Dari Anas bin Malik —radhiyallahu ‘anhu—, ia berkata, “Dulu pernah ada seorang anak kecil Yahudi yang mengabdi pada Nabi shallallahu ‘alaihi wa sallam, lalu suatu saat ia sakit. Nabi shallallahu ‘alaihi wa sallam lantas menjenguknya. Beliau duduk di dekat kepalanya, lalu beliau mengatakan, “Masuklah Islam.” Kemudian anak kecil itu melihat ayahnya yang berada di sisinya. Lalu ayahnya mengatakan, “Taatilah Abal Qosim (yaitu Rasulullah) —shallallahu ‘alaihi wa sallam—”. Akhirnya anak Yahudi tersebut masuk Islam. Kemudian Nabi shallallahu ‘alaihi wa sallam keluar dari rumahnya dan berkata, “Segala puji bagi Allah yang telah menyelamatkan anak tersebut dari siksa neraka.” [29]
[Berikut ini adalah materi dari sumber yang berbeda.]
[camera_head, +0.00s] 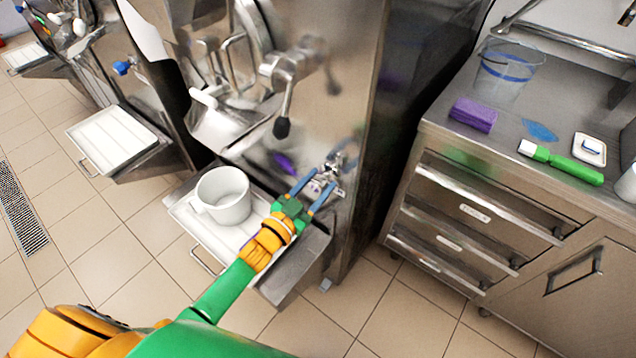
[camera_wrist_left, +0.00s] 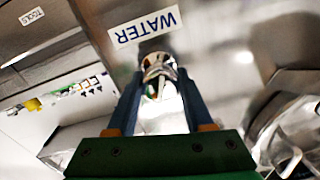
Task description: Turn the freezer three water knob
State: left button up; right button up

Keempat: Diharamkan memaksa orang Yahudi, Nashrani dan kafir lainnya untuk masuk Islam.Karena Allah Ta’ala berfirman,
“Tidak ada paksaan untuk (memasuki) agama (Islam); sesungguhnya telah jelas jalan yang benar daripada jalan yang sesat.” (QS. Al Baqarah: 256).
Ibnu Katsir mengatakan, “Janganlah memaksa seorang pun untuk masuk ke dalam Islam. Karena kebenaran Islam sudah begitu jelas dan gamblang. Oleh karenanya tidak perlu ada paksaan untuk memasuki Islam. Namun barangsiapa yang Allah beri hidayah untuk menerima Islam, hatinya semakin terbuka dan mendapatkan cahaya Islam, maka ia berarti telah memasuki Islam lewat petunjuk yang jelas. Akan tetapi, barangsiapa yang masih tetap Allah butakan hati, pendengaran dan penglihatannya, maka tidak perlu ia dipaksa-paksa untuk masuk Islam.” [30]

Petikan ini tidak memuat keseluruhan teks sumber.